The stake for South Africa is the chair of the Africa Union commission, which the country tried unsuccessfully to get in January.

No clear winner emerged during a contest for the post between incumbent Jean Ping of Gabon and Home Affairs Minister Nkosazana ­Dlamini-Zuma despite three rounds of voting.

Nigeria is believed to be one of the main countries opposed to South Africa. The vote has now been deferred until the next African Union summit in Malawi in July.

“When the next voting comes up again, Nigeria will have a moral obligation to reciprocate South Africa’s support for Okonjo-Iweala,” says ­Odion-Akhaine.

But he says South Africa may also have been backing Nigeria for the World Bank post out of “a desire to show solidarity with a fellow developing country’s demand for justice and democracy in the World Bank and the International Monetary Fund”.

Okonjo-Iweala’s decision to contest for the presidency of the World Bank is a direct challenge to the unwritten rule in the developed world, under which a European runs the International Monetary Fund while an American runs the World Bank.

“I really think that it is time that the international institutions were also thrown open to competition for all round the world to compete and for it to be done on merit,” she says.

Opeyemi Agbaje, a Lagos-based financial and business expert, says ­Okonjo-Iweala is facing an uphill task. “In an election year, I don’t think President Barrack Obama can afford to lose control of the World Bank.”

President Obama’s nominee for World Bank president is Korean-born American physician Jim Yong Kim.

Odion-Akhaine says South Africa’s support for Nigeria would not significantly enhance Nigeria’s chances. “The South African support is more of a moral statement that it is time for someone from a developing country to become the president of the bank,” he says.

Okonjo-Iweala, who also served in Nigeria’s previous governments as finance minister, is highly rated for her management of Nigeria’s economy.

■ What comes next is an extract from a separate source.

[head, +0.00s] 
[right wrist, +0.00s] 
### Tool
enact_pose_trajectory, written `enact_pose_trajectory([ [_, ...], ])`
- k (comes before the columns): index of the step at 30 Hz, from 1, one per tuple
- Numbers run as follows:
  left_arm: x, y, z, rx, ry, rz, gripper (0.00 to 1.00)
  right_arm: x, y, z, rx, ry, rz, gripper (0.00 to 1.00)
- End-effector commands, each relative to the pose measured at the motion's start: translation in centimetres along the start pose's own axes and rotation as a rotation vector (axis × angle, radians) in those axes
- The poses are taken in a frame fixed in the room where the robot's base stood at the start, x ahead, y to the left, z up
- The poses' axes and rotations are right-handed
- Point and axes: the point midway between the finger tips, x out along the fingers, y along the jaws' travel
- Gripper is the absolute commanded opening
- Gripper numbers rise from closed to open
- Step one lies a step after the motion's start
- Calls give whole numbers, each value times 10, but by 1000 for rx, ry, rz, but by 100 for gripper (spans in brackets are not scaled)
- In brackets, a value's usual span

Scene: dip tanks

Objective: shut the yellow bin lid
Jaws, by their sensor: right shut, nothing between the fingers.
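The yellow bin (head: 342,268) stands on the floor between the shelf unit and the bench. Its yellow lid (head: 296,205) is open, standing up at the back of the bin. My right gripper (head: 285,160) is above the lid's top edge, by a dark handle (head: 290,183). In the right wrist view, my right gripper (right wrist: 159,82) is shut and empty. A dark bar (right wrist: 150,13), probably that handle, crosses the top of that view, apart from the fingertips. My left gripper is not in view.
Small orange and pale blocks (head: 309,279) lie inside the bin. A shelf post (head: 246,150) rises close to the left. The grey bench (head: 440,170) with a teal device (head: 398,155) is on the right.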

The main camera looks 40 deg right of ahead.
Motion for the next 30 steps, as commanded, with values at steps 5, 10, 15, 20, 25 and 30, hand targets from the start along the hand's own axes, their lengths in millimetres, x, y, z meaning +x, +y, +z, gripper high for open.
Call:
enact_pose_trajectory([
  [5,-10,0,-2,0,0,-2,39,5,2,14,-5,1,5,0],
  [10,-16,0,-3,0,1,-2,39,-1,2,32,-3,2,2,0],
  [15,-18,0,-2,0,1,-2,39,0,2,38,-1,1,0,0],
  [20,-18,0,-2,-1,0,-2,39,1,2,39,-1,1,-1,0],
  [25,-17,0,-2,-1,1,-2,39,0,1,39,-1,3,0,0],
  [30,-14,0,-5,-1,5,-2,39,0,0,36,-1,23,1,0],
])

One of her most important achievements as finance minister was a deal she secured with the Paris Club of creditor nations in 2005 that saw the writing off of $30 billion (about R231 billion) of Nigeria’s debt.

Agbaje says the writing off of the debt made Nigeria’s financial sector credible with investors more willing to come to the country.
But not all Nigerians are satisfied with her management of the economy. Her most controversial reform was her support for the removal of fuel subsidies in order to free up funds for infrastructural development.

Yinka Odumakin of the Save Nigeria Group, the civil society group that led the fuel subsidy protests, says the subsidy removal was an economic policy that was meant to hurt the poor while the ruling class resumed its costly lifestyle.